* Requirements
Copy out exactly the lines running from the one with "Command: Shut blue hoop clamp" through the final line, both ends included, and nothing else. Pictures stay out of the copy.

◇ ◇ ◇ ◇ ◇ ◇ ◇

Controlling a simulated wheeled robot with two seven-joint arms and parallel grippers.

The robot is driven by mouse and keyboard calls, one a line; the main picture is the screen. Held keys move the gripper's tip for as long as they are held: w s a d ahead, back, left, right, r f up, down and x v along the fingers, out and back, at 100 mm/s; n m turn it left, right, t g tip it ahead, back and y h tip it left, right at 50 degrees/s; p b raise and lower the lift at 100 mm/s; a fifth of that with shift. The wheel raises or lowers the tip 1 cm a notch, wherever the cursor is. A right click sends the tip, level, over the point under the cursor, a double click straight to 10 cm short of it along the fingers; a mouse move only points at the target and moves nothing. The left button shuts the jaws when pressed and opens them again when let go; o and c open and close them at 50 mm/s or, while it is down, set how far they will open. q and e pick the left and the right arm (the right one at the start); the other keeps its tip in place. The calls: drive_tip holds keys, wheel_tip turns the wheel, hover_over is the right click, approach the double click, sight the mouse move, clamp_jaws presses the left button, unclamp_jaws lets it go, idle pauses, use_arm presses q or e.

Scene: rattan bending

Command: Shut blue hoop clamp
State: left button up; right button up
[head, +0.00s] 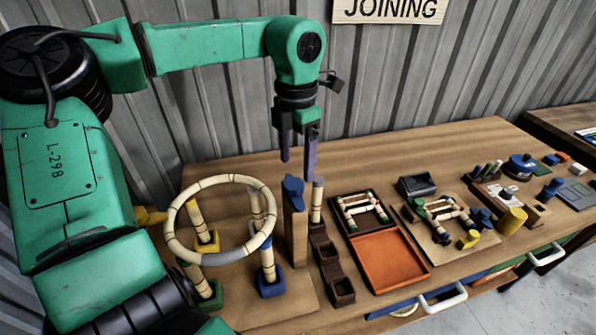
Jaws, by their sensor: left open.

◇ ◇ ◇ ◇ ◇ ◇ ◇

* The reply
Command: Shut blue hoop clamp
State: left button up; right button up
[head, +0.00s] 
Jaws, by their sensor: left open.

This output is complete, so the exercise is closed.